Wichtig ist der FPÖ, auch schon seit längerem, der Ausbau der direkten Demokratie hin zu verpflichtenden Volksabstimmungen. 2017 war dies sogar eine Koalitionsbedingung und die Blauen konnten sie - mit hohen Hürden - auch ins Regierungsprogramm verhandeln. Allerdings hatte damals auch Sebastian Kurz Volksinitiativen nach Schweizer Vorbild gefordert. Mit der ÖVP unter Nehammer wird das schwierig, direkte Demokratie fand im türkisen Wahlprogramm gar keine Erwähnung mehr.

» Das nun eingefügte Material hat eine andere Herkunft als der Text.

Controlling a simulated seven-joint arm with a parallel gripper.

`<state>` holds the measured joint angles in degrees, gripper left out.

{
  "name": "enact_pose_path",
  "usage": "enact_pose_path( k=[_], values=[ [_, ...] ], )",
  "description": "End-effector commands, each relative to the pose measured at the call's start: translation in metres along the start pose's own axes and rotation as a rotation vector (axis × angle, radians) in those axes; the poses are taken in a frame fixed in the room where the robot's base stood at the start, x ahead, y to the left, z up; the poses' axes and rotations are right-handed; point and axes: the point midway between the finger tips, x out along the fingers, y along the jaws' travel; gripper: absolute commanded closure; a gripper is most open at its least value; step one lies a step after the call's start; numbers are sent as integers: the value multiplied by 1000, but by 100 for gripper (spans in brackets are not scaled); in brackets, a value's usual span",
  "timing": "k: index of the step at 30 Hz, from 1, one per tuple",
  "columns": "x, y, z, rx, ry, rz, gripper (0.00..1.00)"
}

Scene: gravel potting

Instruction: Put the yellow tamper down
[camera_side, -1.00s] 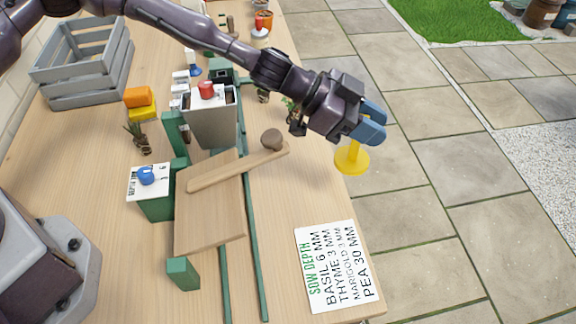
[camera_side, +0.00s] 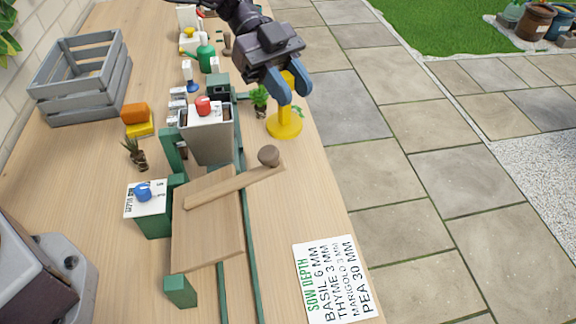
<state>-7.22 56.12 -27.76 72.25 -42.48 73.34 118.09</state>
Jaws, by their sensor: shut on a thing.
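The yellow tamper (camera_side: 285,125) has a round flat base and an upright stem. It is near the right edge of the wooden bench, to the right of a small green plant. My gripper (camera_side: 289,90) points down with its blue fingers around the tamper's stem, shut on it. The tamper looks upright, base down. I cannot tell whether its base touches the bench or hangs just above it.
A small plant (camera_side: 260,97) stands close to the left of the tamper. A grey bin with a red knob (camera_side: 203,106) and a wooden lever with a round knob (camera_side: 268,156) are nearby. A sow-depth card (camera_side: 335,280) lies at the front right. A grey crate (camera_side: 80,85) stands at the left.

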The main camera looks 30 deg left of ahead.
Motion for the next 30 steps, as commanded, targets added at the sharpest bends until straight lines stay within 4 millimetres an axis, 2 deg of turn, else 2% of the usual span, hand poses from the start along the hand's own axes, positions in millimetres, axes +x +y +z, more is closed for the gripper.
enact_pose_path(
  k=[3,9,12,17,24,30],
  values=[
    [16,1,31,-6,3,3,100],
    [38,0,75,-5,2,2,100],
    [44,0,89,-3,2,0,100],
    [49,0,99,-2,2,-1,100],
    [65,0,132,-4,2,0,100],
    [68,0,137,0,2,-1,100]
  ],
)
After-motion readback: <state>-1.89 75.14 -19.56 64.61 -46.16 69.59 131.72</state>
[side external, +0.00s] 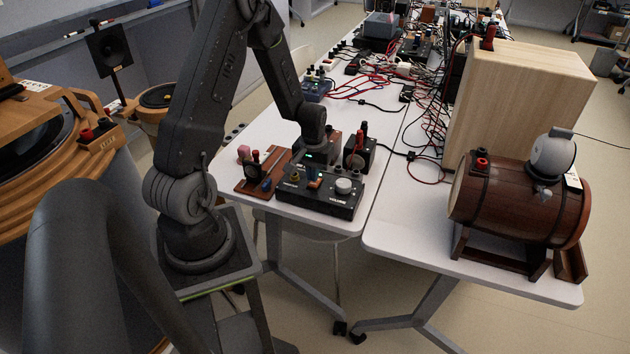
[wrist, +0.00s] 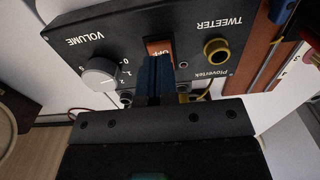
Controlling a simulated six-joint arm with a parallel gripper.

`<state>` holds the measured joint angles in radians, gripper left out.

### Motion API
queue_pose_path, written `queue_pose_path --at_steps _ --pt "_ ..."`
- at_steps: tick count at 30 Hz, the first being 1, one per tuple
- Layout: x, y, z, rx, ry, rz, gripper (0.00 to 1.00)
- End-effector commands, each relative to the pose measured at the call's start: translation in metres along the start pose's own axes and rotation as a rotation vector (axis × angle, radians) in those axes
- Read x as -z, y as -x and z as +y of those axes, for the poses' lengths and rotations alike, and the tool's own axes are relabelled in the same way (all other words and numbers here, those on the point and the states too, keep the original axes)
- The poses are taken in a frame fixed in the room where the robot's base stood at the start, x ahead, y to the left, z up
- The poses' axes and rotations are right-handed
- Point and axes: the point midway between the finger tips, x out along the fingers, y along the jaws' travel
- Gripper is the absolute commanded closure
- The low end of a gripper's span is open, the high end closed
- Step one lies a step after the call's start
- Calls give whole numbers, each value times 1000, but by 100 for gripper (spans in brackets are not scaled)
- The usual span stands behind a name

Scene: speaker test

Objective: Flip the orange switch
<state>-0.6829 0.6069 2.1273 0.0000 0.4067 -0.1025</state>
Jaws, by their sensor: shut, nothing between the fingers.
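The orange switch (wrist: 158,46) is set in the top panel of a black control box (wrist: 195,22). Letters that look like "OFF" show on it, partly hidden by my fingers. In the side external view the switch (side external: 314,184) is a small orange spot on the box (side external: 322,203). My gripper (wrist: 156,62) is shut and empty, its blue fingertips right at the switch's near edge. I cannot tell whether they touch it. In the side external view my gripper (side external: 312,175) points down over the box, just behind the switch.
A grey-white volume knob (wrist: 102,77) and a yellow-ringed tweeter socket (wrist: 216,48) flank the switch. Wooden boards with terminals (side external: 262,172) and a small black box (side external: 360,154) stand close by. A wooden barrel (side external: 500,208) sits on the right table. Cables crowd the back.

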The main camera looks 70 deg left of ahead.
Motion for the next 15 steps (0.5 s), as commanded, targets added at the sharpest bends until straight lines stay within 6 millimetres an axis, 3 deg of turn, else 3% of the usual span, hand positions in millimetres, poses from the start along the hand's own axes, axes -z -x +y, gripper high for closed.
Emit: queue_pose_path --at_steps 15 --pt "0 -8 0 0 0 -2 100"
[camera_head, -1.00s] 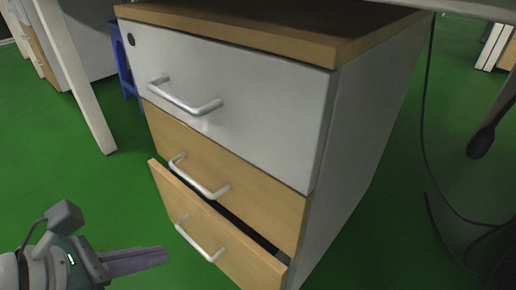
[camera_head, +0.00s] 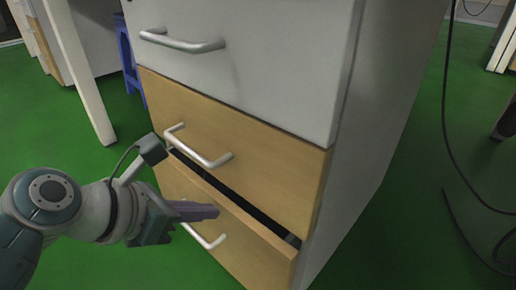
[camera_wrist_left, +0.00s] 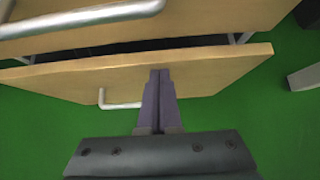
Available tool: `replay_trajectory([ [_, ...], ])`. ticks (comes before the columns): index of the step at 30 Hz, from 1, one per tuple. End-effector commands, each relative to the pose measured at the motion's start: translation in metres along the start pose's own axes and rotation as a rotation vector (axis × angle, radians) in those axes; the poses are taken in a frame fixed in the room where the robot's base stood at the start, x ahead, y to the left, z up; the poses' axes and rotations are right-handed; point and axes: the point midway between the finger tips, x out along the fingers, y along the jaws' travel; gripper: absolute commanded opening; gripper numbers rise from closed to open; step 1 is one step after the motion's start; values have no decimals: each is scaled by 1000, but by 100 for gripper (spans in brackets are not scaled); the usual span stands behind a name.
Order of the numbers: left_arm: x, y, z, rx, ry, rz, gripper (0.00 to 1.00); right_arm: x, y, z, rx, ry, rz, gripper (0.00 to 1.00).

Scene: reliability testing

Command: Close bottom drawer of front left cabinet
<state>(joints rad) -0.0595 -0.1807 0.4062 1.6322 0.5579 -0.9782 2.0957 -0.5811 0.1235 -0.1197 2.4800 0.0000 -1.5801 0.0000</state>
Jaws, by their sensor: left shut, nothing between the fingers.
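The cabinet (camera_head: 365,150) has a white top drawer and two wood-coloured drawers below. Its bottom drawer (camera_head: 255,254) is partly pulled out, with a dark gap behind its front's upper edge. The bottom drawer also shows in the left wrist view (camera_wrist_left: 215,72), with its silver handle (camera_wrist_left: 120,105) left of my fingers. My left gripper (camera_head: 212,212) is shut and empty, its fingertips at the bottom drawer front near the handle. In the left wrist view the shut fingers (camera_wrist_left: 159,75) reach the drawer front's face; whether they touch cannot be told. My right gripper is not in view.
The middle drawer (camera_head: 270,150) with its handle is shut above. A white desk leg (camera_head: 80,80) and a blue stool (camera_head: 130,65) stand behind at left. Black cables (camera_head: 447,120) hang at right. Green floor (camera_head: 95,145) is open around the cabinet.

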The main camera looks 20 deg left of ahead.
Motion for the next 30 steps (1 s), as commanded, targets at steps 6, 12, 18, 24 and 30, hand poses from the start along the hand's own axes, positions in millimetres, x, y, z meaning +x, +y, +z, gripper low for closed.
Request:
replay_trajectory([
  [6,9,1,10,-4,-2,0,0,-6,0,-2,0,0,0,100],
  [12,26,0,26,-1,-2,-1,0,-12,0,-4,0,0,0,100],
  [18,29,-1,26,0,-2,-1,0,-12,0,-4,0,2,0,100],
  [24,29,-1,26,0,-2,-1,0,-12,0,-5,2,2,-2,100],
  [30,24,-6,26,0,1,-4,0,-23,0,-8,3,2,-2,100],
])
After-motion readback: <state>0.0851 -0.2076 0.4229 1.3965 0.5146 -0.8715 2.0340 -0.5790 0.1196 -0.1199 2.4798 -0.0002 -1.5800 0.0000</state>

Die größten Schwierigkeiten für eine Zusammenarbeit zwischen ÖVP und FPÖ liegen aber gewiss im außen- und europapolitischen Bereich. Die Freiheitlichen lehnen „Sky Shield“ ebenso ab wie jegliche Zahlungen an die EU-Friedensfazilität. Die EU-Sanktionen gegen Russland will die FPÖ aufgehoben wissen. Überhaupt möchten die Blauen sämtliche internationalen Abkommen und völkerrechtliche Verträge „evaluieren“.

EU-Verhältnis der FPÖ als große Hürde

Im Jahr 2017 waren die großen geopolitischen Themen weit weniger bedeutsam als gegenwärtig. Die FPÖ erhielt damals das Außenministerium, Ressortchefin wurde Karin Kneissl. Sie lebt heute in Russland und wurde kürzlich von Präsident Wladimir Putin zur Botschafterin für den Amurtiger ernannt.

Die EU-kritische Linie der FPÖ führte vor sieben Jahren zu einem Novum: Die EU-Agenden wurden aus dem bis dahin zuständigen Außenministerium herausgelöst, bis heute ressortieren sie im Bundeskanzleramt. Das Verhältnis der FPÖ zur EU wäre für eine türkis-blaue Koalition eine Herausforderung - umso mehr als sich die blaue Rhetorik noch verhärtet und zudem das Stärkeverhältnis der Parteien umgekehrt hat.

Ein sinngemäßes „Zurück zum Nationalstaat“ zieht sich durch das gesamte FPÖ-Programm bis hin zur Einschränkung des Uni-Zugangs für ausländische Studenten. Der „Digital Services Act“, der die großen IT-Riesen einghegen soll, ist für die FPÖ ein „Zensurinstrument“, Klimastrafen durch die EU wollen die Blauen nicht bezahlen.

Geteiltes Ziel, unterschiedliche Wege

Auch in Sachen Asyl und Migration sind die Unterschiede der beiden Parteien größer, als sie auf den ersten Blick scheinen. Zwar sind sich beide Parteien im Ziel einig, irreguläre Einwanderung zu verhindern, die Ansätze sind jedoch grundverschieden. Die ÖVP agiert innerhalb des rechtlich und politisch Möglichen, die Freiheitlichen beschreiben in ihrem Programm sehr deutlich, dass sie das europäische und völkerrechtliche Rahmenrecht umgehen wollen: Sozialleistungen nur an österreichische Staatsbürger, kein Familiennachzug, (fast) keine medizinische Versorgung für Asylwerber, die Errichtung von Grenzzäunen und Ermöglichung von Pushbacks. Mit der ÖVP wird die FPÖ dies kaum umsetzen können.